In my opinion, this is NOT the way for the Tibetans in exile to support their own people. They have shown that they are way too willing to defame their own people as a cost to further their own ambitions of separatism.
Instead of supporting the massive number of Tibetan Chinese who have left their homeland to live in central China, many separatists decided it's okay to bash them. They are stabbing their own kind.
This is why the Tibetan Chinese across China can end up hating the separatists. Read this statement again:
"The Dalai Lama never concerned himself with the well-being of the Tibetan people and did nothing beneficial for Tibet. The Tibetan people are now aware of his separatist theory and have long abandoned him, Raidi pointed out."
I just want the Americans to not fall for the exiled Tibetans' vicious attacks on their own kind. People do disagree. Some Tibetans may disagree with other Tibetans. There is no need for the separatist Tibetans to make up lies, and then accuse other Tibetans of being "Chinese propaganda" just to support their own lies.
I feel that if they wanted to achieve independence, they should have at least told the truth.
Some Han people had said, "I would vote for Tibet Independence before I would agree to the lies that Tibet is not part of China."

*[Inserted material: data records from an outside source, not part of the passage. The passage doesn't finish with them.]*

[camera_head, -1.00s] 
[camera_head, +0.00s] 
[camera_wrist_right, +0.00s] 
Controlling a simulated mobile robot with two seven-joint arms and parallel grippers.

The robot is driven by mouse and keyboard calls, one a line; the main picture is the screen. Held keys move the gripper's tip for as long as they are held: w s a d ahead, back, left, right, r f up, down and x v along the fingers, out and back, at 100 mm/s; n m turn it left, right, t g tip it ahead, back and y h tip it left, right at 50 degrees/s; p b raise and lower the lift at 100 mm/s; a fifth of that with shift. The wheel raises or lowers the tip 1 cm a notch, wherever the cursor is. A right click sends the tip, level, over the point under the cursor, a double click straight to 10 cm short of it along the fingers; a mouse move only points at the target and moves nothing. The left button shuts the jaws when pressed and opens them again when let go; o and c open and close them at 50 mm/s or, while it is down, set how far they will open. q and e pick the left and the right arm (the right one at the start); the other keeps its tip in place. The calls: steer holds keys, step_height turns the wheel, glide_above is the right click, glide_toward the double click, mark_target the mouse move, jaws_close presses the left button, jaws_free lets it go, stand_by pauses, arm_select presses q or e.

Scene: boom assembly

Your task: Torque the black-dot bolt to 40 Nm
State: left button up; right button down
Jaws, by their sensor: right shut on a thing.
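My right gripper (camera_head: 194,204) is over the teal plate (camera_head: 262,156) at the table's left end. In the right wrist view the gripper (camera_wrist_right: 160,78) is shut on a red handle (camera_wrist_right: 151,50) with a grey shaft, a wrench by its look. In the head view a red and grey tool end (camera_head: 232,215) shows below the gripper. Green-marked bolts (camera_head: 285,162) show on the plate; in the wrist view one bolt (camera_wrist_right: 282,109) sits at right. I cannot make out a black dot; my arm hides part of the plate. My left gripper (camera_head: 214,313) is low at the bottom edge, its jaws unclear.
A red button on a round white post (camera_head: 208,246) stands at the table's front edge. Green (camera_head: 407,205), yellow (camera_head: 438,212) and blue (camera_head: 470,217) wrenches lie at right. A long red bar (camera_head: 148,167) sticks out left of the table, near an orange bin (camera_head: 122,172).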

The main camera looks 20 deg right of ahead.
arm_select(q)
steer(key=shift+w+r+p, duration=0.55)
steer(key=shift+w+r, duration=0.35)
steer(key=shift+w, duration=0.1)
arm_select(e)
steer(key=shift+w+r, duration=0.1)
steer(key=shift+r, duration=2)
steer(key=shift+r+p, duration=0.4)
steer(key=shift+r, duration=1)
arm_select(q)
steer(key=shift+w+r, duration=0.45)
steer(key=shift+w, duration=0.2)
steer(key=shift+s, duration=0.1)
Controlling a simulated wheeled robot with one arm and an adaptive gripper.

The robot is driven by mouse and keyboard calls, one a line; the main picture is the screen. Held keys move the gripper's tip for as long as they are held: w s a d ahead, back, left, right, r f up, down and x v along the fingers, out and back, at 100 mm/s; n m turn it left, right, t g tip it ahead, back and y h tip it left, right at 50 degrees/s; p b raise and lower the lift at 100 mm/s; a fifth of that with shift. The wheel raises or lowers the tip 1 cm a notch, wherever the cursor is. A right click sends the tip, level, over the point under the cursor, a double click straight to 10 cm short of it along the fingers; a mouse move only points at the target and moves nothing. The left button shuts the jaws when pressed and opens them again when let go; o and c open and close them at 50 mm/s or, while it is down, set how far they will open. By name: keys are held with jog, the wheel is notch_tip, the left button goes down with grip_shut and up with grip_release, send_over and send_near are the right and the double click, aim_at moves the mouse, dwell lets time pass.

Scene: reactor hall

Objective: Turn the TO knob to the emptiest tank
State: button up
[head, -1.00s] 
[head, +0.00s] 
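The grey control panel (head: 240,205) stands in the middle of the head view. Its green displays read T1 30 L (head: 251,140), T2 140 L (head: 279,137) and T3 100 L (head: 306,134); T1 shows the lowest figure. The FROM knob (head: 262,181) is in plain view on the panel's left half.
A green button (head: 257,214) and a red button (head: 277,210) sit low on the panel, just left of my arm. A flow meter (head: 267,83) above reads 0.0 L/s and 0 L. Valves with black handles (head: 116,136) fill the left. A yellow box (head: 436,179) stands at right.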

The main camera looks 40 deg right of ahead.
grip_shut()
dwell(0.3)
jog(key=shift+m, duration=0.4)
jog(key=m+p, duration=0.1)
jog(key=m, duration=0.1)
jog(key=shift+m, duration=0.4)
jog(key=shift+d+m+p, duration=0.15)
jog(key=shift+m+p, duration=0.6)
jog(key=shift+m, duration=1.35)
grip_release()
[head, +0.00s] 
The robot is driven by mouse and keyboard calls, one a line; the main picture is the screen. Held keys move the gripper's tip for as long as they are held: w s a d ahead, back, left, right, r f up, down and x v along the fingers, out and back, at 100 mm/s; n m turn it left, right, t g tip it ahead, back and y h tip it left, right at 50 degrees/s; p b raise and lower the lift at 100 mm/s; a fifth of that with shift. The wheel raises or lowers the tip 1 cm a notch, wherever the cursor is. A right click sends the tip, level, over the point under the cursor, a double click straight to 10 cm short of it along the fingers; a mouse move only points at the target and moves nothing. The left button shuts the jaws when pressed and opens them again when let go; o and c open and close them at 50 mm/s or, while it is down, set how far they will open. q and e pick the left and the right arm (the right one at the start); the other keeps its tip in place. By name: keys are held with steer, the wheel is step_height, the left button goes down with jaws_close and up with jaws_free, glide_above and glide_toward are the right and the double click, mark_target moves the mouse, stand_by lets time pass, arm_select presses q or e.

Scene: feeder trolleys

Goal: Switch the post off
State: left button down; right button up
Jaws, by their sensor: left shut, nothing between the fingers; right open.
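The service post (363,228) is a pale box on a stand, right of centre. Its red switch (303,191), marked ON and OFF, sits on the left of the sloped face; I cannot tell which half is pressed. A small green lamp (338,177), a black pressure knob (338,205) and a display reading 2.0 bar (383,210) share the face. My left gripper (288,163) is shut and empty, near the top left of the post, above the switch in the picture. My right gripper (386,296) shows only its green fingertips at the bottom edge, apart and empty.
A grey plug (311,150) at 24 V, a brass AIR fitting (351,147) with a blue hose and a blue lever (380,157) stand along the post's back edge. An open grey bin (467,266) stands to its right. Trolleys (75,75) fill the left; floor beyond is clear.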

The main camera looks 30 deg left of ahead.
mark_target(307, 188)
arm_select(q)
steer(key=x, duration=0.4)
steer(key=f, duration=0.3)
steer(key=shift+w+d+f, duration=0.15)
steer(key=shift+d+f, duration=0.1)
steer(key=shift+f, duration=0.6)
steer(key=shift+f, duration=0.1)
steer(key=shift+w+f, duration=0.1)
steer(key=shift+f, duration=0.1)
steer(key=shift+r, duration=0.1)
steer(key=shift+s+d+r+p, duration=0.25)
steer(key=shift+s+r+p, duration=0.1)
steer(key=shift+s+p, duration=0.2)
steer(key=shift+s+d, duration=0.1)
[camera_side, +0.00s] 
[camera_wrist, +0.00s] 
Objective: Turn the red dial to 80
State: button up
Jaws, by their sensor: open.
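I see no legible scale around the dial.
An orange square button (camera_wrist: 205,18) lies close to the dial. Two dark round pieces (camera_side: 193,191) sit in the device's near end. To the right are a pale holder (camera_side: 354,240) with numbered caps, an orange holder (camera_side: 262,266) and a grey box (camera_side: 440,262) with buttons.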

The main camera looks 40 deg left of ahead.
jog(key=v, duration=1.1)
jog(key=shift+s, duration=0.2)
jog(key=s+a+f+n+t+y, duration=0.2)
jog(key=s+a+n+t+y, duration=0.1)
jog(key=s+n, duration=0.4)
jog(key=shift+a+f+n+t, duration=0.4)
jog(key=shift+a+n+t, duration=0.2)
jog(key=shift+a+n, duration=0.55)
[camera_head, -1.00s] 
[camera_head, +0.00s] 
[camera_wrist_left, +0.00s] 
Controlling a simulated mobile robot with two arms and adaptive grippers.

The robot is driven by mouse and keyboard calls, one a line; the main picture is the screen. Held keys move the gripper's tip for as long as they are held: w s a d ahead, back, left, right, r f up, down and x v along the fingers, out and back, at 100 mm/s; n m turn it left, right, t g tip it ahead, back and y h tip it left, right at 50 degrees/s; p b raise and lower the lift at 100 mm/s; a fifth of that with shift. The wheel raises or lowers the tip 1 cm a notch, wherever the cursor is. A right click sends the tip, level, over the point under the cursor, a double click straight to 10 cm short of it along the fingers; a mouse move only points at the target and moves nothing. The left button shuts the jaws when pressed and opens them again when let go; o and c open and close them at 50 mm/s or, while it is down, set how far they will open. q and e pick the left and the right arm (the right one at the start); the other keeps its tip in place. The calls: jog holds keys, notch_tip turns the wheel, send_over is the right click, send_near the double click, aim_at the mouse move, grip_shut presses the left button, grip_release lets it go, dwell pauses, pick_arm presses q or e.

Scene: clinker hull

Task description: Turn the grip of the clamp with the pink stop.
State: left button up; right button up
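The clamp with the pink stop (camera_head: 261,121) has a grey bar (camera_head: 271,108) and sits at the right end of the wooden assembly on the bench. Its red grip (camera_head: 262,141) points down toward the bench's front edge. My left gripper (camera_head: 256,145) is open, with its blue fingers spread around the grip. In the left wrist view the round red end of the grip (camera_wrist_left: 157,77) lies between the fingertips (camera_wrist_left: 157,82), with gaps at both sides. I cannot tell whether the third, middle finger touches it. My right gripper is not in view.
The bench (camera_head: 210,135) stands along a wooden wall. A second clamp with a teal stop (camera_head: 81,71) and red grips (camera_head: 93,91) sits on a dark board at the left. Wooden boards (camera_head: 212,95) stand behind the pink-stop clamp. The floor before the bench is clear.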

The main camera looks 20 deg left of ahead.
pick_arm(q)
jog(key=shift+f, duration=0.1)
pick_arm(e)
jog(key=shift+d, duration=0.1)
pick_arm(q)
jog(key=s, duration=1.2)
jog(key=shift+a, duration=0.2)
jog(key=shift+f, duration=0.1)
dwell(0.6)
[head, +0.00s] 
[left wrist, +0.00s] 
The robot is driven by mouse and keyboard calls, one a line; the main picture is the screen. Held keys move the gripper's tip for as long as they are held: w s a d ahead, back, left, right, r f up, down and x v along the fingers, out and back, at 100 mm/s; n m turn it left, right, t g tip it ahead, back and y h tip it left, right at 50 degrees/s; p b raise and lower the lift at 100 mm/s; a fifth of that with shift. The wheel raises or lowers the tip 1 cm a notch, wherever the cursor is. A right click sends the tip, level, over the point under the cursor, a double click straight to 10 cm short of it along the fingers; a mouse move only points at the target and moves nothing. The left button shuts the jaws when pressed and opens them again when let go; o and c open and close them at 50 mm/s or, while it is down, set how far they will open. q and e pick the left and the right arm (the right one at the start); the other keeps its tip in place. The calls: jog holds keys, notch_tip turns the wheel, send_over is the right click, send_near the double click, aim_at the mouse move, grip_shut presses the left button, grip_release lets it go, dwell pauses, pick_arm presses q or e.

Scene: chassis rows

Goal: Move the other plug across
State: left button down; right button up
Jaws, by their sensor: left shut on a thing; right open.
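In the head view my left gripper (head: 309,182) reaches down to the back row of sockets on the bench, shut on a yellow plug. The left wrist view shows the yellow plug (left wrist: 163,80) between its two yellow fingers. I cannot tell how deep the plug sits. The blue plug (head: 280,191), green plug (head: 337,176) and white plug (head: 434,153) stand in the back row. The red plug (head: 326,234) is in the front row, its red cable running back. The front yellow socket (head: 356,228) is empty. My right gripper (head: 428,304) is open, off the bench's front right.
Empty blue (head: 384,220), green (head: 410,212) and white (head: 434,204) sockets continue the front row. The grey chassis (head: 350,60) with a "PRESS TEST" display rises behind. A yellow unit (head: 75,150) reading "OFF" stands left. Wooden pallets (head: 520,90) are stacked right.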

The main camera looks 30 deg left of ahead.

It's my observation that these exiled Tibetans might have had better support within China had they not lied.
But now...not only have they alienated many Han who would have supported their independence movement, they have also insulted some other Tibetans, who felt abandoned by them. One day, when the majority of the Americans meet the majority of the Tibetans, just how will these Tibetans in exile explain their lies?
Please keep these words in mind:
"We are the real Tibetans. They do not live in Tibet and they know nothing of Tibet. We would like to talk to (the exiles). But they don't dare come to meet us."
The next time if the local Tibetans shouted words like this at the exiles who returned to Tibet, I would much prefer the exiles to stay there and carry out a full debate with them, allowing them to speak, rather than to run and accuse them with labels.